=== Set problem ===
Without the pictures, reproduce the records that follow exactly.

☆ ☆ ☆ ☆

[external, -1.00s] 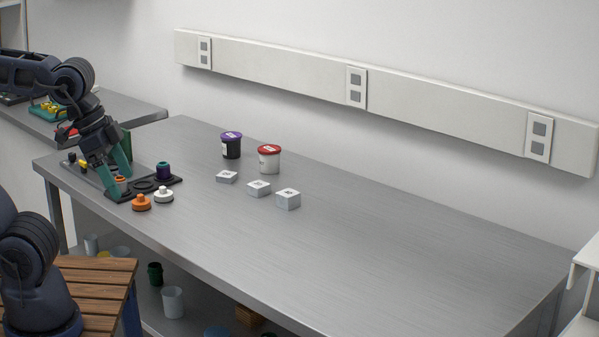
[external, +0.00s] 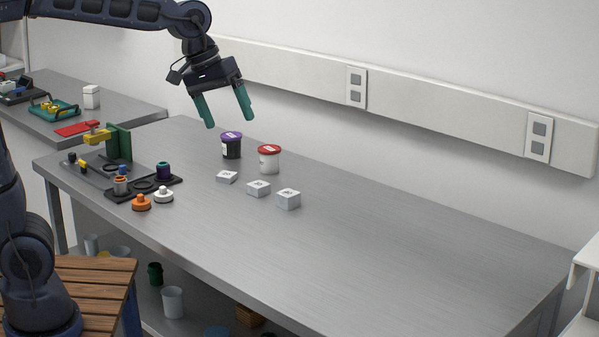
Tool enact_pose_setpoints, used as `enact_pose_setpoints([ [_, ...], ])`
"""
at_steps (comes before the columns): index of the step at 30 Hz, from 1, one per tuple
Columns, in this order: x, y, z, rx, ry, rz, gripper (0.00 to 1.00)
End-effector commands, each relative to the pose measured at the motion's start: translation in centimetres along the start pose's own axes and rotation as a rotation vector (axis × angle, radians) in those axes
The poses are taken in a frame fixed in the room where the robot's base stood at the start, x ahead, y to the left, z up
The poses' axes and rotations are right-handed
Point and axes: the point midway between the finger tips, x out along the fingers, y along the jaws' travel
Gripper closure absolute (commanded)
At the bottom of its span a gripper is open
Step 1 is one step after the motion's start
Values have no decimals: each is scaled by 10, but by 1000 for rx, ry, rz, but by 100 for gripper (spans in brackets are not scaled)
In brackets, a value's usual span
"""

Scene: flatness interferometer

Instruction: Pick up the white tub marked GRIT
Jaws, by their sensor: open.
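A white tub with a red lid (external: 269,158) stands upright on the grey bench, right of a black tub with a purple lid (external: 231,145). The lettering on both tubs is too small to read, so I cannot confirm which is marked GRIT; the red-lidded one is the white one. My gripper (external: 228,122) is open and empty, its green fingers pointing down, above and a little left of the white tub, close over the black tub in the picture. It appears to touch nothing.
Several small white blocks (external: 258,188) lie in front of the tubs. A dark tray (external: 118,194) with small pots stands at the left, with orange (external: 141,203) and white (external: 164,195) knobbed pieces before it. The bench's right side (external: 420,240) is clear. A wall rail (external: 440,105) runs behind.

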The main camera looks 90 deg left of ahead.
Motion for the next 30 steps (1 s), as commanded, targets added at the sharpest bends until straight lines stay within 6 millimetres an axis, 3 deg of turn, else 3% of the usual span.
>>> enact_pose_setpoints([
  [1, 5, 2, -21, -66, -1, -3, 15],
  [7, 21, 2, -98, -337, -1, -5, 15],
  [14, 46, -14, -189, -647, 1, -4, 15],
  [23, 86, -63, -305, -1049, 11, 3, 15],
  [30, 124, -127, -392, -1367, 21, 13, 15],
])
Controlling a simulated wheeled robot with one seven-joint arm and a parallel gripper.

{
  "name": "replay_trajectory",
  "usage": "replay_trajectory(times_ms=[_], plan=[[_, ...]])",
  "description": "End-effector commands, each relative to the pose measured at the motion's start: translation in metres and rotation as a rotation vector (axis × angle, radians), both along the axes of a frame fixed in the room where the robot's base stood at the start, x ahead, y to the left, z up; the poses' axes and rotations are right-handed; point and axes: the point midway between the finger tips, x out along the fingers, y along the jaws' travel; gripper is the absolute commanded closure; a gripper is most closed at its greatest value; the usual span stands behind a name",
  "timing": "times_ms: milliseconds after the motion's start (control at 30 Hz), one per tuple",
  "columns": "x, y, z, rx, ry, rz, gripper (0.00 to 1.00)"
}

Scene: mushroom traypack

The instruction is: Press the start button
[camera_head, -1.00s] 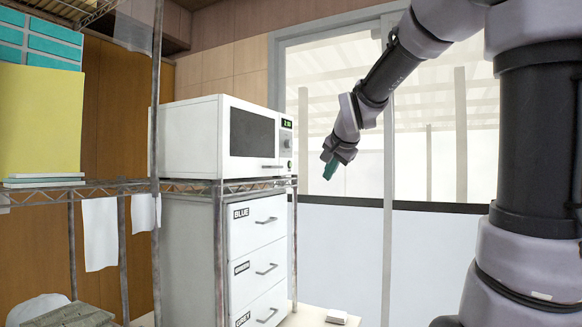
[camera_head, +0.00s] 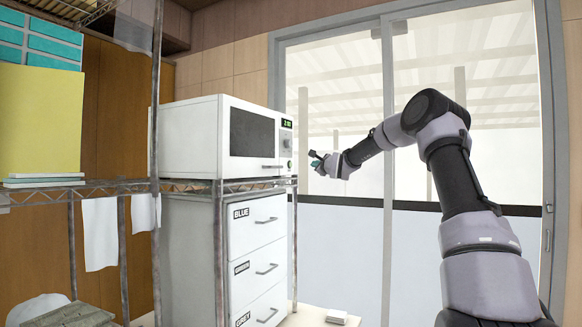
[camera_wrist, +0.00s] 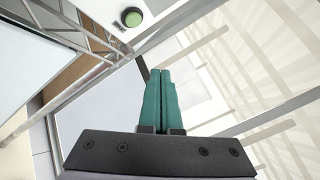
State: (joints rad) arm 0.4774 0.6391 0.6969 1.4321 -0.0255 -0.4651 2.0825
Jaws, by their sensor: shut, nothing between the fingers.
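A round green button with a dark ring (camera_wrist: 131,17) shows near the top of the wrist view, on a white surface. In the head view the white microwave (camera_head: 190,138) stands on the rack shelf, with a lit green display and a round knob on its control panel (camera_head: 286,147). The button cannot be made out clearly there. My gripper (camera_head: 314,158) is in the air to the right of the panel, apart from it, with its fingers pointing left. In the wrist view the two teal fingers of my gripper (camera_wrist: 165,72) are together and empty, apart from the button.
A wire rack (camera_head: 220,187) carries the microwave. A drawer cabinet (camera_head: 190,250) stands beneath it. A rack post (camera_head: 156,120) stands left of the microwave. A glass sliding door (camera_head: 450,90) is behind my arm. The air between the panel and my gripper is clear.

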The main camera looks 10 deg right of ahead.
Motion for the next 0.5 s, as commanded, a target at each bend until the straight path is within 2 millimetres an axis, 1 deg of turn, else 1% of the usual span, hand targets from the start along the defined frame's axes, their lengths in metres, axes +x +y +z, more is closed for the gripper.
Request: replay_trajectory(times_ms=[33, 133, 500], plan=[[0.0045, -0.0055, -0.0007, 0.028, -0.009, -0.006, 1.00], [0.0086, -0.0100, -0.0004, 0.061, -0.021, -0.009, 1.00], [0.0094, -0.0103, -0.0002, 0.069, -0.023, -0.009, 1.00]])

☆ ☆ ☆ ☆

=== Expected output ===
[external, -1.00s] 
[external, +0.00s] 
Tool enact_pose_setpoints, used as `enact_pose_setpoints([ [_, ...], ])`
"""
at_steps (comes before the columns): index of the step at 30 Hz, from 1, one per tuple
Columns, in this order: x, y, z, rx, ry, rz, gripper (0.00 to 1.00)
End-effector commands, each relative to the pose measured at the motion's start: translation in centimetres along the start pose's own axes and rotation as a rotation vector (axis × angle, radians) in those axes
The poses are taken in a frame fixed in the room where the robot's base stood at the start, x ahead, y to the left, z up
The poses' axes and rotations are right-handed
Point and axes: the point midway between the finger tips, x out along the fingers, y along the jaws' travel
Gripper closure absolute (commanded)
At the bottom of its span a gripper is open
Step 1 is one step after the motion's start
Values have no decimals: each is scaled by 10, but by 1000 for rx, ry, rz, but by 100 for gripper (spans in brackets are not scaled)
In brackets, a value's usual span
"""

Scene: flatness interferometer

Instruction: Pick up the white tub marked GRIT
Jaws, by their sensor: open.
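A white tub with a red lid (external: 269,158) stands upright on the grey bench, right of a black tub with a purple lid (external: 231,145). The lettering on both tubs is too small to read, so I cannot confirm which is marked GRIT; the red-lidded one is the white one. My gripper (external: 228,122) is open and empty, its green fingers pointing down, above and a little left of the white tub, close over the black tub in the picture. It appears to touch nothing.
Several small white blocks (external: 258,188) lie in front of the tubs. A dark tray (external: 118,194) with small pots stands at the left, with orange (external: 141,203) and white (external: 164,195) knobbed pieces before it. The bench's right side (external: 420,240) is clear. A wall rail (external: 440,105) runs behind.

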The main camera looks 90 deg left of ahead.
Motion for the next 30 steps (1 s), as commanded, targets added at the sharpest bends until straight lines stay within 6 millimetres an axis, 3 deg of turn, else 3% of the usual span.
>>> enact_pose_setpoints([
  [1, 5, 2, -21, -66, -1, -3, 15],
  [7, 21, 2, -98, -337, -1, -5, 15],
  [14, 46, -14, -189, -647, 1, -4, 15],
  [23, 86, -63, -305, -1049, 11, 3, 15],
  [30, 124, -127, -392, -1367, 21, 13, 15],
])
Controlling a simulated wheeled robot with one seven-joint arm and a parallel gripper.

{
  "name": "replay_trajectory",
  "usage": "replay_trajectory(times_ms=[_], plan=[[_, ...]])",
  "description": "End-effector commands, each relative to the pose measured at the motion's start: translation in metres and rotation as a rotation vector (axis × angle, radians), both along the axes of a frame fixed in the room where the robot's base stood at the start, x ahead, y to the left, z up; the poses' axes and rotations are right-handed; point and axes: the point midway between the finger tips, x out along the fingers, y along the jaws' travel; gripper is the absolute commanded closure; a gripper is most closed at its greatest value; the usual span stands behind a name",
  "timing": "times_ms: milliseconds after the motion's start (control at 30 Hz), one per tuple",
  "columns": "x, y, z, rx, ry, rz, gripper (0.00 to 1.00)"
}

Scene: mushroom traypack

The instruction is: Press the start button
[camera_head, -1.00s] 
[camera_head, +0.00s] 
[camera_wrist, +0.00s] 
State: (joints rad) arm 0.4774 0.6391 0.6969 1.4321 -0.0255 -0.4651 2.0825
Jaws, by their sensor: shut, nothing between the fingers.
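A round green button with a dark ring (camera_wrist: 131,17) shows near the top of the wrist view, on a white surface. In the head view the white microwave (camera_head: 190,138) stands on the rack shelf, with a lit green display and a round knob on its control panel (camera_head: 286,147). The button cannot be made out clearly there. My gripper (camera_head: 314,158) is in the air to the right of the panel, apart from it, with its fingers pointing left. In the wrist view the two teal fingers of my gripper (camera_wrist: 165,72) are together and empty, apart from the button.
A wire rack (camera_head: 220,187) carries the microwave. A drawer cabinet (camera_head: 190,250) stands beneath it. A rack post (camera_head: 156,120) stands left of the microwave. A glass sliding door (camera_head: 450,90) is behind my arm. The air between the panel and my gripper is clear.

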The main camera looks 10 deg right of ahead.
Motion for the next 0.5 s, as commanded, a target at each bend until the straight path is within 2 millimetres an axis, 1 deg of turn, else 1% of the usual span, hand targets from the start along the defined frame's axes, their lengths in metres, axes +x +y +z, more is closed for the gripper.
Request: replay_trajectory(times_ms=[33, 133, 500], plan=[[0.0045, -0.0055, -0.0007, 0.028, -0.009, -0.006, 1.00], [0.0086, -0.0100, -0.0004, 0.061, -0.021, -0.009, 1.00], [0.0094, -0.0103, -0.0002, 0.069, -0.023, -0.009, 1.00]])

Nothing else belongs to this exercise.